In his latest book the author of A Sharp Seasoning of Truth proposes a little known organizational system to be used by developing democratic nations to solve deep-rooted non-combat military problems centered on questions of loyalty or allegiance and civil-military relations, as well as the traditional problems of corruption, despotism, nepotism, mutiny, desertion, morale, and soldier-dependent social welfare needs.
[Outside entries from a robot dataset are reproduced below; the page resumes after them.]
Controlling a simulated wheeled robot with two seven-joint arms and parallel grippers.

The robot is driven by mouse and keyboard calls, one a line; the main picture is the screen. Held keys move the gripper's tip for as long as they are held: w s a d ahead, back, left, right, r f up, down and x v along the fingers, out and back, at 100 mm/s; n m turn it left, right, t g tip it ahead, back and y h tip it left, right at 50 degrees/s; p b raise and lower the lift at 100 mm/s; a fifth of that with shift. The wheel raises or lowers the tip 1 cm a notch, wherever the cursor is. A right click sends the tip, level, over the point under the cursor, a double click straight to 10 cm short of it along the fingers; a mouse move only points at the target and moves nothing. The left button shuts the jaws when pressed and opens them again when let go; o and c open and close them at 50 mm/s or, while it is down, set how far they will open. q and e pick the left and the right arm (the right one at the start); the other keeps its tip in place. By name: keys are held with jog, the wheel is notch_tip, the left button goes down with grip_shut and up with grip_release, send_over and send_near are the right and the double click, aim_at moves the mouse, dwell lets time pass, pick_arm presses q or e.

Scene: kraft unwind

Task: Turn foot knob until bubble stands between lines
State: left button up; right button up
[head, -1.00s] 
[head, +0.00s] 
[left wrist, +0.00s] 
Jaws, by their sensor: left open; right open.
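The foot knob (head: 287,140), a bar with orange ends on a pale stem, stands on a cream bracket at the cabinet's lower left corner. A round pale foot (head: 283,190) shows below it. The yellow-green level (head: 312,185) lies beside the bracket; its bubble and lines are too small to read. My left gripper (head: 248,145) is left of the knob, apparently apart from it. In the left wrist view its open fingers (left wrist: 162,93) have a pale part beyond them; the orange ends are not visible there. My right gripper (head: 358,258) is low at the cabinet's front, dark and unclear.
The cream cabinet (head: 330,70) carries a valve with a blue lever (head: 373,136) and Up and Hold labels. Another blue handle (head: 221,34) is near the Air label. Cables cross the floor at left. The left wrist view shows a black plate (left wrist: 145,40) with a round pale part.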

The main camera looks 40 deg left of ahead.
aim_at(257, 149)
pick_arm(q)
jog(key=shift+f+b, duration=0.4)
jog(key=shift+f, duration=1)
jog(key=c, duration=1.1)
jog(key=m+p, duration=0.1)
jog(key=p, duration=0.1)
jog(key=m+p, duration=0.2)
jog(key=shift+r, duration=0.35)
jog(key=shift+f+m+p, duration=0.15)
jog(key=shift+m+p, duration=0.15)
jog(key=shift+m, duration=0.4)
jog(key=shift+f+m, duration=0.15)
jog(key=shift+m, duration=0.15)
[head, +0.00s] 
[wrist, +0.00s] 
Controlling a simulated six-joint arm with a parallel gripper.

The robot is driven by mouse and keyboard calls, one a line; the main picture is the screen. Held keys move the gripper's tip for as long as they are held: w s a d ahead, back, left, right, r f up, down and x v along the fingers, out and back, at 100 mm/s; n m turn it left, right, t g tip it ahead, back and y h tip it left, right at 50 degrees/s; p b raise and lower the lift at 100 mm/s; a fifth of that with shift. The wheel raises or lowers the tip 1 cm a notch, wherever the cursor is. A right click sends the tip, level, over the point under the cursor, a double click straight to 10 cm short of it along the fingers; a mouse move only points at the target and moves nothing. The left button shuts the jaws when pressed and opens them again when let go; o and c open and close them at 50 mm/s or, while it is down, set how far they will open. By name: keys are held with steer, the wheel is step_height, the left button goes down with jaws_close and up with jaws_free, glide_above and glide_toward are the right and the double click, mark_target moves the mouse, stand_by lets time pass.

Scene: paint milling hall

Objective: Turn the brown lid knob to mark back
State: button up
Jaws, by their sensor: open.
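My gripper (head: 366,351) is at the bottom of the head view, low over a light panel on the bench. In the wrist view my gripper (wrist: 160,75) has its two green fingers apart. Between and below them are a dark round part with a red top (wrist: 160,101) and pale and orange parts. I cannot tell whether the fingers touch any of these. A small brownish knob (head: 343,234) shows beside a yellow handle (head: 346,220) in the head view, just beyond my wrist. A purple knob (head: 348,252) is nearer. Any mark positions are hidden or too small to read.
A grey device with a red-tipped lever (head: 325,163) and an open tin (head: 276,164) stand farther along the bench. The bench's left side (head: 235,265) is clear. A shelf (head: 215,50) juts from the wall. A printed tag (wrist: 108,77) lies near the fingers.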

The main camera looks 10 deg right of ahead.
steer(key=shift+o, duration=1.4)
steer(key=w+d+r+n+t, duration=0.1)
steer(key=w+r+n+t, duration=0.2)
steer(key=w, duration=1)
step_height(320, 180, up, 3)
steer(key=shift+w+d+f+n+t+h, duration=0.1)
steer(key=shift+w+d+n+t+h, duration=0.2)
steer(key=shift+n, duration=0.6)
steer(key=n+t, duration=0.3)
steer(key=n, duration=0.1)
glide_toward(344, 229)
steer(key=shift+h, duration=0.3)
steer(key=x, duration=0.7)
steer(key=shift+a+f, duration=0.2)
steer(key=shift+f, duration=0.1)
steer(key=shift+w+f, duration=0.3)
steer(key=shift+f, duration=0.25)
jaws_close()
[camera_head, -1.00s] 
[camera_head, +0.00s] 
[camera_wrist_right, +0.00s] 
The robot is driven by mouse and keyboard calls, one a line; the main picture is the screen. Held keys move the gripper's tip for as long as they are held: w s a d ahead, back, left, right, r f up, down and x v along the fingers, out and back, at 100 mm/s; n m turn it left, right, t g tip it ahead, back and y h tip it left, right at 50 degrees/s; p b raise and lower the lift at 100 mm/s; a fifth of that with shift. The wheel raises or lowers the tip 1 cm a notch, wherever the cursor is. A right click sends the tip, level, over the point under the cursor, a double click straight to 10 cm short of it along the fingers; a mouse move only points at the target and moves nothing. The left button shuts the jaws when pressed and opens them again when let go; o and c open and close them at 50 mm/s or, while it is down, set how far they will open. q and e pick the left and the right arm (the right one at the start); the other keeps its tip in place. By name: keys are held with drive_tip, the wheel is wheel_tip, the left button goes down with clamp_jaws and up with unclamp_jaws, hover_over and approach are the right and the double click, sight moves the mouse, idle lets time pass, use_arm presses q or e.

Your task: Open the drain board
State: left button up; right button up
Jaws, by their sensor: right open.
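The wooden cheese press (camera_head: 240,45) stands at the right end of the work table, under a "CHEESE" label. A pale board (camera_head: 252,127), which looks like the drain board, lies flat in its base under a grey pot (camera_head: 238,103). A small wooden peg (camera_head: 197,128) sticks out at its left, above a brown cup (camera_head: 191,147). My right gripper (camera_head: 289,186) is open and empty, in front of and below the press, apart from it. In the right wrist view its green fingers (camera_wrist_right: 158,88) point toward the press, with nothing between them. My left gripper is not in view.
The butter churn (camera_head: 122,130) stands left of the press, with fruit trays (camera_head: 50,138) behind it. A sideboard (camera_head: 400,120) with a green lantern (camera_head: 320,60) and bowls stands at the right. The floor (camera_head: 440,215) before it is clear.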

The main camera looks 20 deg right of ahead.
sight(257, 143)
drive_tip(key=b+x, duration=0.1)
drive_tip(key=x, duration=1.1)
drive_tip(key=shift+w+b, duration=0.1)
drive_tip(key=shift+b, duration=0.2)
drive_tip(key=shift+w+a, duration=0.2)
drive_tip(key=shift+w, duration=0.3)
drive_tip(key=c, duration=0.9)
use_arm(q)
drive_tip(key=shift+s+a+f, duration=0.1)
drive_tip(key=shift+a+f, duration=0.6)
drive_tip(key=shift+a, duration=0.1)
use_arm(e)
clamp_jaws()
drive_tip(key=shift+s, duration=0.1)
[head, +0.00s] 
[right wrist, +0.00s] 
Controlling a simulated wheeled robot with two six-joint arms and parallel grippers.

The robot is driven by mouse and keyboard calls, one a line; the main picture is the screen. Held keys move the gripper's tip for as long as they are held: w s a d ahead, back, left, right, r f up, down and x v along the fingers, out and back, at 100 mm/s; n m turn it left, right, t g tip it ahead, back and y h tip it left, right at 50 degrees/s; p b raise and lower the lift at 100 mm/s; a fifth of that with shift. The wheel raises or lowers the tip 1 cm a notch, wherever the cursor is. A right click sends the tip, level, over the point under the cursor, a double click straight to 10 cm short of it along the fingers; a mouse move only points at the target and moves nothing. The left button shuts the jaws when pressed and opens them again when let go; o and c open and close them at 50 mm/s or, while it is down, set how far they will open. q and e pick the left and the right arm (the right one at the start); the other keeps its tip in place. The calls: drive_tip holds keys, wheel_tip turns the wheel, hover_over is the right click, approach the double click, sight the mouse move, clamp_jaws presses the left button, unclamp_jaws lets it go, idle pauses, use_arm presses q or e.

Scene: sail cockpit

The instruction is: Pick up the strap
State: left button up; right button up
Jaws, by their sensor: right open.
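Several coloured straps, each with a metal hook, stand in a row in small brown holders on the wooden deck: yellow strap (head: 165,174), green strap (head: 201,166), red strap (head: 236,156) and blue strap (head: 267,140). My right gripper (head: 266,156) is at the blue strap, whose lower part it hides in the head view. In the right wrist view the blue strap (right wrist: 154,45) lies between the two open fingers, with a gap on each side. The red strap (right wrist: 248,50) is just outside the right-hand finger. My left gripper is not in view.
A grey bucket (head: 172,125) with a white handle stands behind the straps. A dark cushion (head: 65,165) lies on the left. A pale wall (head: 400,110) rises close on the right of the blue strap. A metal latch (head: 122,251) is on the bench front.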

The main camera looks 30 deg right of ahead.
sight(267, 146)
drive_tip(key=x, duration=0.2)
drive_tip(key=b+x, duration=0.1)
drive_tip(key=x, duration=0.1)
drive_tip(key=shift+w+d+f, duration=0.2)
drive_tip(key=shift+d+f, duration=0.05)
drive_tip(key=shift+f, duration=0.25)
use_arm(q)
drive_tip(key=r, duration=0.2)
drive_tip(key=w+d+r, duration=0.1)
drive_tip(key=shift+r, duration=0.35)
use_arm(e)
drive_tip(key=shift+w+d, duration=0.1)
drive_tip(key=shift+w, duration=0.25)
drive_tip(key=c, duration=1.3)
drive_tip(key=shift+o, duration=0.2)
The basic concept of polwar originated with the Russian commissar system, giving the political cadre absolute control over the communist revolutionary armed forces, thus making them a decisive tool for the preservation of the communist party’s power. In 1924, the concept was introduced in China by Russian advisors, and later was revised and has been used to the present time by both the Communist Chinese and the Nationalists in forms modified to conform to their respective ideologies. In the late 1960s the US Military Assistance Command, Vietnam, attempted, unsuccessfully, to superimpose a polwar system, based upon the Chinese Nationalist model, in the Republic of Vietnam Armed Forces. It proved impossible to do this while the war continued to rage.
Politano suggests that now, a U.N. agency could be established for teaching and assisting to institute polwar systems in the armed forces of developing nations at the host country’s request. And he states with conviction: “All they [the host nation], would have to do is ask for my assistance, and I’d go, as long as I still were able to provide it.”